Labaki was born in 1974 in a Beirut on the brink of civil conflict, and spent her first 17 years dealing with war's trials and traumas. While watching films, she was able to escape into a "different reality", she told an interviewer from the Indian Express.

She was educated in Lebanon and shot her first three films in that country, becoming a national icon for cinema buffs and intellectuals. She produced her first feature film, “Caramel”, about the daily lives and problems faced by Lebanese women, and presented it at the Cannes festival in 2007. But neither war nor dealing with women's issues prepared her for “Capernaum”.

Research consumed two years and took her into the slum streets of Beirut and the dingy corridors of Roumieh prison. She and her team spoke to judges, lawyers, social workers and neighbourhood folk, and searched for actors. She wanted to employ actors who live the way their characters in the film do and bring their own experiences to the film.

She stated, "I didn't feel entitled to imagine a life I've never lived." When visiting imprisoned children, she asked if they wanted to live, many replied, "No". She and her colleagues had to become immersed in harsh conditions about which they could not become "judgemental".

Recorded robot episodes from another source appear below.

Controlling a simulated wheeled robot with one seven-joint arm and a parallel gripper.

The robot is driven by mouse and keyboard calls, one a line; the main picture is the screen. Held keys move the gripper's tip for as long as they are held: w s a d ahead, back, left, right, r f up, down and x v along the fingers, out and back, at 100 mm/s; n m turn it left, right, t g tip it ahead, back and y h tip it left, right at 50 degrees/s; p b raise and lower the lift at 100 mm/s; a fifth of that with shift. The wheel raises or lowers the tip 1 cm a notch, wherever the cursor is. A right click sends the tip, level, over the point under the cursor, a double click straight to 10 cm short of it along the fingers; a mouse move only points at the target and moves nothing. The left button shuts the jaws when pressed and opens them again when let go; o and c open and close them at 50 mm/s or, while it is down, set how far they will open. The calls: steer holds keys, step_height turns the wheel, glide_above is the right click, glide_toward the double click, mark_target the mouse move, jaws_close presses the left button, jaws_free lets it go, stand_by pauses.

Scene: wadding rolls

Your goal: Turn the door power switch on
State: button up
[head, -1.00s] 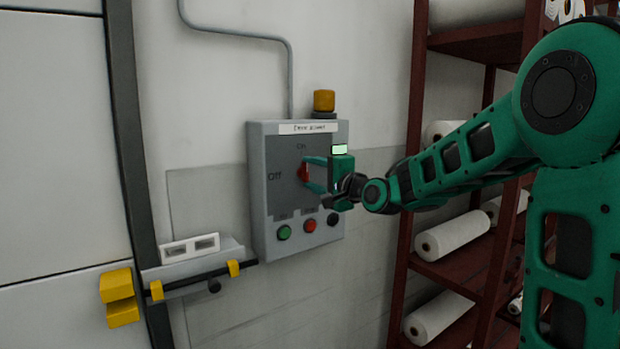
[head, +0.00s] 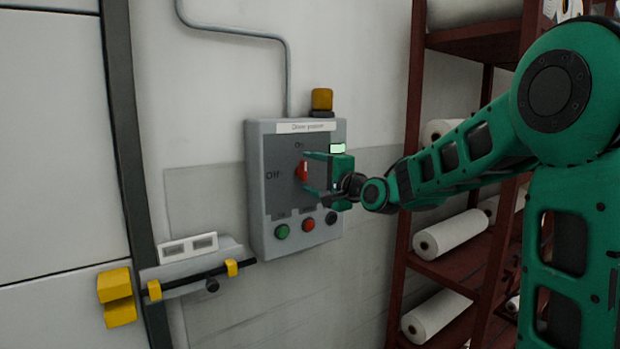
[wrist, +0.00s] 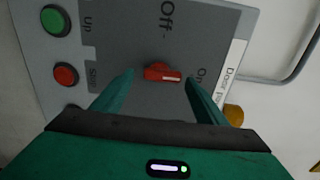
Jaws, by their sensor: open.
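The door power switch is a red knob (head: 301,171) on a grey box (head: 256,200) labelled "Door power", with "Off" at its left and "On" above. In the wrist view the knob (wrist: 158,72) has a white mark on the end toward "On". My gripper (head: 306,172) is open, with one finger above and one below the knob in the head view. In the wrist view its fingertips (wrist: 160,76) stand apart on either side of the knob, with gaps showing between them and it. The upper finger partly covers the panel near "On".
Below the switch are a green button (head: 282,231), a red button (head: 308,225) and a dark one (head: 331,218). A yellow lamp (head: 322,99) tops the box. A door bolt with yellow parts (head: 117,297) is at lower left. A dark red shelf (head: 440,272) with white rolls stands right.

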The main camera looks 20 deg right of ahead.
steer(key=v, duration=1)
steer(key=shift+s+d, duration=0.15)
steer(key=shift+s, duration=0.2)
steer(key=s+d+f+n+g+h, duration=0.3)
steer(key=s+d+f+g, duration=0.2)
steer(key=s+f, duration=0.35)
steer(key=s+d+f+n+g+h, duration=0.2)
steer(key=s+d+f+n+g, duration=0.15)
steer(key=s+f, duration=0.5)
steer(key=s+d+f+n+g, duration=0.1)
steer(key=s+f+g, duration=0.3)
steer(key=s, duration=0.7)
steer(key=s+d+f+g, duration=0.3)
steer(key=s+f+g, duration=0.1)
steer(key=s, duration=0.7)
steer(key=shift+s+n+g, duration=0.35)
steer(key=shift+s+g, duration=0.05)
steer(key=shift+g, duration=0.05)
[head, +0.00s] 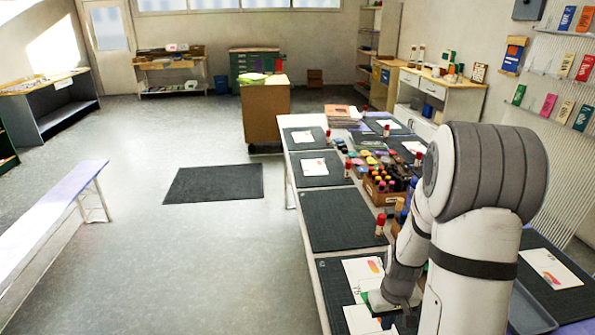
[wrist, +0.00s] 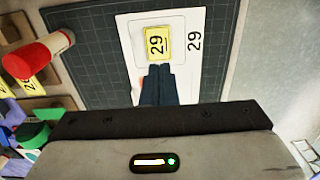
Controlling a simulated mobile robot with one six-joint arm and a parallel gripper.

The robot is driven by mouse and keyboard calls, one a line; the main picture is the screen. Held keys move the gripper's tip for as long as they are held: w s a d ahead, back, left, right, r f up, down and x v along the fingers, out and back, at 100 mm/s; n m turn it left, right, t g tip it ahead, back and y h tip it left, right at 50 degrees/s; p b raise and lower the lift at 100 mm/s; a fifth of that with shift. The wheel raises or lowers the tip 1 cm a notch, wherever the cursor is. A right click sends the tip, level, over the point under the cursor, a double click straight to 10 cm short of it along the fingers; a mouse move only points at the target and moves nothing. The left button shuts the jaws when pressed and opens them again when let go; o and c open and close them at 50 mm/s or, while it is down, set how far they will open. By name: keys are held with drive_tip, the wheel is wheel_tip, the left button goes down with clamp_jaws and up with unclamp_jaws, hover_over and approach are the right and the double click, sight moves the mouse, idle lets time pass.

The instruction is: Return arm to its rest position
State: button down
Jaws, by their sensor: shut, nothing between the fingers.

Labaki's film tells the story of an imprisoned 12-year-old boy who sues his poverty-stricken parents for bringing him into the world. The boy, Zain, decides to take legal measures after his 11-year-old sister is sold for a few chickens into marriage to their landlord’s horrid son.

When the judge presses Zain, a boy with no birth certificate, therefore no identity, on the reason for suing his parents. He replies, "Because I was born." Asked what he wants from his parents, he responds, twice, "I want them to stop having children."

In flashbacks, the film explores the grim realities faced by Zain and others existing hand-to-mouth on the rough streets and in the dark alleyways of a gleaming metropolis on the glittering Mediterranean shore.

The star is a Syrian refugee boy, Zain Al Rifeea, 12, who had been working as a delivery boy in Beirut. Labaki chose Zain because he understood the role he was meant to assume, although he could scarcely read or write. He and the other novice child actors followed simple directions and improvised. “Capernaum” was shot in 520 hours over six months and required two years of editing.

Zain Al Rafeea has won several acting awards for his compelling performance. Born in Deraa in southern Syria, he and his family fled the war in 2012 and found refuge in Lebanon. After the completion of the film, the UNHCR, the agency that provides for refugees, resettled them in Norway, where Zain lives in a house with a garden, and for the first time in his life sleeps in a bed and goes to school. Labaki said, "He's regaining his childhood."

In an interview with Gulf News, she spoke of "a certain fear of refugees in general around the world", which is building walls to exclude them. While this fear keeps growing, "you see this kid with so much potential and so much wit and smart and heart and so much resilience and strength, you cannot help but break all the clichés you might have in your head".

Other actors were not as fortunate as Zain. Co-star Yordanos Shiferaw, a refugee from Eritrea, plays an illegal immigrant who adopts Zain when he flees his abusive parents but she is arrested and confined in an overcrowded cell, leaving him to care for her infant.

"After the arrest, I was arrested for real," she said, "I lived exactly the same thing." It took two weeks for Labaki's team to secure her release, enabling her to return to the film.

After shooting ended, the baby boy, in fact a girl, Boluwatife Treasure Bankole, born in Beirut to African parents, was deported with her mother to Kenya, while her father was sent to Nigeria.

Although the Lebanese authorities cooperated in the filming as Labaki is an influential personality in that country, “Capernaum” is not a pretty tourist advertisement. It portrays lives of brutality, resignation and, where Zain is concerned, revolt in a country once known as the "Paris of the Middle East".

Lebanon hosts 1.2 million Syrian refugees, the largest number per capita. Labaki observed
"...their story is very painful". She intends to ensure the world understands this.

The title “Capernaum” refers to a town on the shore of the Sea of Galilee, where Jesus is said to have preached and cured the sick. The alternative title, “Capharnaum”, means a "confused jumble".  When shown at the Cannes festival, the film received a 10-minute standing ovation and the Jury Prize.

Labaki is the first female Arab director to win a major award at Cannes. Before being nominated for the Oscar, “Capernaum” had collected other awards from round the globe. She is also the only female to be on the list of directors nominated for the Oscars, and one of very few Arab women to compete for the award although, in Lebanon, women outnumber men on the film making scene.